High performance isn’t an identity, Justin explains, “It's a state. And because it's a state, it's cyclical, and the environment and culture play a huge role in creating that."
The implications for HR strategy are significant. If high performance is a state – one that can be created, supported, and sustained – then the mandate shifts entirely. The question stops being “Who are our best people?” and becomes “What conditions produce our best people?”
The Chicago Bulls’ framework for scalable performance
To emphasize his point, Justin used a basketball analogy: In the 1980s, when Michael Jordan played for the Chicago Bulls, he was the leading scorer in the NBA. The team prioritized getting the ball to Jordan, and that plan took them all the way to the finals, which they lost because the Detroit Pistons focused all their attention on keeping the ball away from Jordan. When the Bulls’ organization learned from their mistake and built an intentional system around Jordan rather than relying on his individual talent, the team became functionally unstoppable.
The same principle applies to teams and organizations outside of professional sports. Strong systems don't put constant pressure on their top performers to perform at the highest level. They create the conditions for high performance to spread across the organization, reducing dependency, accelerating learning, and building the kind of resilience that doesn't collapse when one person takes a vacation.
Peak Performance culture: The intersection that matters
Amy Lavoie, VP of People Science at Culture Amp, spoke to the Culture First Forum crowd about what a Peak Performance culture actually requires.
Peak Performance isn't about high output. It's the intersection of two specific conditions: workplace engagement and performance confidence. Amy explains:
"The winning formula is that when our employees feel engaged with both their organization and their work, and confident that the organization can succeed, we unlock that peak performance culture. These cultures have employees who want to be part of the company, who understand the strategy and what it takes to get there, who trust their leaders and teammates, and know they have what it takes to achieve success."
This distinction matters enormously for HR and people strategy. A team can produce strong short-term results through sheer force of will and hero-driven execution. But if the rest of the culture is weak – if people don't understand the path forward, feel the weight of structural ambiguity, or lack confidence in leadership – that output will erode. The heroes are likely to burn out first, followed by high attrition.

What this means for HR and people leaders right now
The actionable takeaway from the Culture First Forum isn't to stop valuing your top performers. It's to stop designing systems that require them to save the day again and again.
To shift a company’s culture from hero dependency to sustainable high performance, Culture Amp encourages people leaders to make four structural moves:
- Establish explicit ownership. Clarify roles and decision-making processes, so success doesn't depend on whoever has the most historical context or the loudest voice.
- Audit escalation patterns. When the same people are pulled in to fix problems over and over, that's not a talent signal – it's a structural one. Frequent rescue missions point directly to fuzzy priorities, weak cross-functional handoffs, or missing feedback loops.
- Look out for team strain. Listen to your employees to catch early signs of misalignment and overload before they compound into costly attrition.

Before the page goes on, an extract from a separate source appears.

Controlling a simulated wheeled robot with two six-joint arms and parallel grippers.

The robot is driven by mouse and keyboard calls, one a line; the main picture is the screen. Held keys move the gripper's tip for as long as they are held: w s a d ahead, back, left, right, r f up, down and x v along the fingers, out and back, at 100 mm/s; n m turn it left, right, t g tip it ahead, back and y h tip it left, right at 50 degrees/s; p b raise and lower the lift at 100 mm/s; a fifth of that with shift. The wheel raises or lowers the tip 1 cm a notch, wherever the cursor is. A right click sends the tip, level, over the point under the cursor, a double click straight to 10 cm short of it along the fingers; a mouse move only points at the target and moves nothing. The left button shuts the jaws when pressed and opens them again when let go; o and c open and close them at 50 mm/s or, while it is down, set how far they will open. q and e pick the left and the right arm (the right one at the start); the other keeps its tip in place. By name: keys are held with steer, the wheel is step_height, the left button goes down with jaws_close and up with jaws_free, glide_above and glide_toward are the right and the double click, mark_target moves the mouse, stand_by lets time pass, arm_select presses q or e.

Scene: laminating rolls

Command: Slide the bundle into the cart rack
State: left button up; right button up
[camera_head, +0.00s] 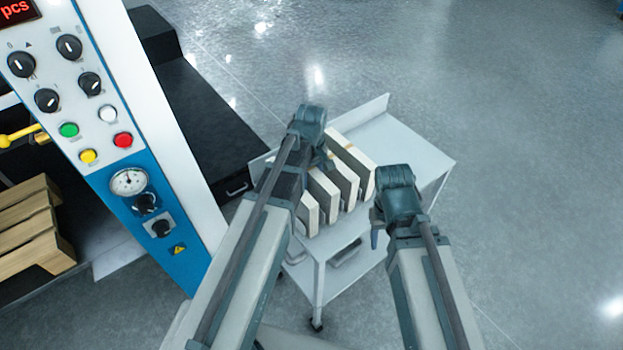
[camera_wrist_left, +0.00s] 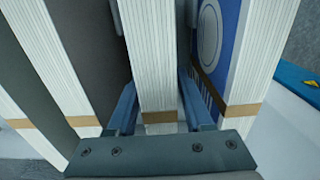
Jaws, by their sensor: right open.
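Several paper bundles, white-edged with brown bands, stand upright side by side on the cart (camera_head: 421,166). My left gripper (camera_head: 316,150) is over the row, at its far left part. In the left wrist view, its two fingers (camera_wrist_left: 158,98) lie along both sides of a white bundle (camera_wrist_left: 150,50) and appear shut on it; the bundle's lower end is hidden. A grey-covered bundle (camera_wrist_left: 72,50) stands to its left and a blue-covered one (camera_wrist_left: 255,60) to its right. My right gripper (camera_head: 376,216) is open and empty, just right of the row.
A machine with a control panel (camera_head: 100,120) stands at the left, with a black bench (camera_head: 205,125) beside it, close to the cart. A wooden pallet (camera_head: 35,232) is at the lower left. The right part of the cart top is bare, and floor beyond is clear.

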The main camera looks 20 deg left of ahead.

- Embed continuous feedback. Structured 1-on-1s and consistent manager feedback create the conditions for learning to decentralize, reducing dependence on high-performing heroes and building the kind of distributed capability that scales.
The Culture Operating System question
Underlying all of this is a more fundamental question for organizational leaders: Are you running a CultureOS, or are you relying on exceptional individuals who have learned to compensate for the gaps in your culture?
Sustainable high performance comes from the system built around the work – from how clearly people understand what matters, how confident they feel in the organization's direction, and how effectively the environment equips all employees to perform at a high level.
Hero employees will always be vital to a company’s success. But if your strategy requires the same people to manage every priority, bridge every gap, and absorb every operational pressure, you may ultimately pay the price.
Instead of cheering even louder for your heroes, build a better system around them.